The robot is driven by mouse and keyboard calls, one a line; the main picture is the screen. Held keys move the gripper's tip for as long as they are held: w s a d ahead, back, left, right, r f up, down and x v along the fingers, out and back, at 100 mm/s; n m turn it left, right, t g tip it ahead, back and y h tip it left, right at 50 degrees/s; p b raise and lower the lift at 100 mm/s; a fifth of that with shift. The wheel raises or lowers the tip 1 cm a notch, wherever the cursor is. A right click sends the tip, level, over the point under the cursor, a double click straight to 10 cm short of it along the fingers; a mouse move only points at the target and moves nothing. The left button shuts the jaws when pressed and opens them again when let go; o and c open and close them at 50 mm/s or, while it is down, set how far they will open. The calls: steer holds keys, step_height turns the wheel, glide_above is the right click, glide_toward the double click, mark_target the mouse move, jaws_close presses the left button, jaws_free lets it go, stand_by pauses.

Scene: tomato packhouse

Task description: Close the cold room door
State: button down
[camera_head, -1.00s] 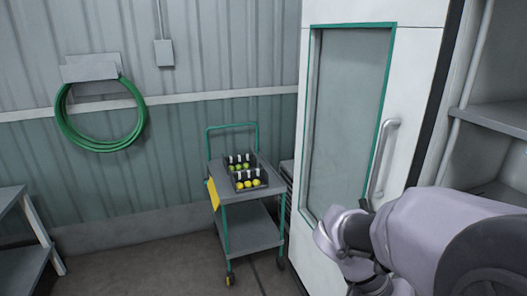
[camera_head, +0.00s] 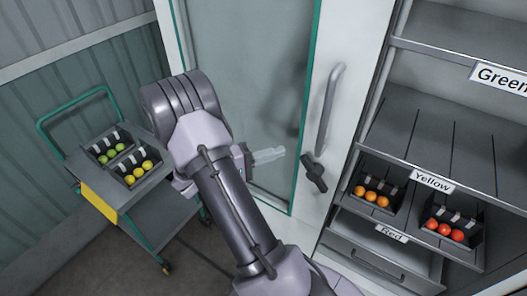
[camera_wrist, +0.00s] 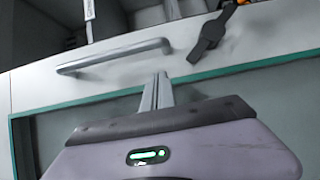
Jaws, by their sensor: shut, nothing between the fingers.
···
SET TASK: Quote each line of the listing exactly, but leave the pictures out.

OUTPUT BELOW:
The robot is driven by mouse and keyboard calls, one a line; the main picture is the screen. Held keys move the gripper's tip for as long as they are held: w s a d ahead, back, left, right, r f up, down and x v along the fingers, out and back, at 100 mm/s; n m turn it left, right, t g tip it ahead, back and y h tip it left, right at 50 degrees/s; p b raise and lower the lift at 100 mm/s; a fifth of that with shift. The wheel raises or lowers the tip 1 cm a notch, wherever the cursor is. A right click sends the tip, level, over the point under the cursor, a double click straight to 10 cm short of it along the fingers; a mouse move only points at the target and moves nothing. The left button shuts the jaws when pressed and opens them again when let go; o and c open and close them at 50 mm/s or, while it is down, set how far they will open. The calls: steer holds keys, step_height turns the wheel, glide_above is the right click, glide_toward the double click, mark_target the mouse move, jaws_close presses the left button, jaws_free lets it go, stand_by pauses.

Scene: tomato packhouse

Task description: Close the cold room door
State: button down
[camera_head, -1.00s] 
[camera_head, +0.00s] 
[camera_wrist, +0.00s] 
Jaws, by their sensor: shut, nothing between the fingers.

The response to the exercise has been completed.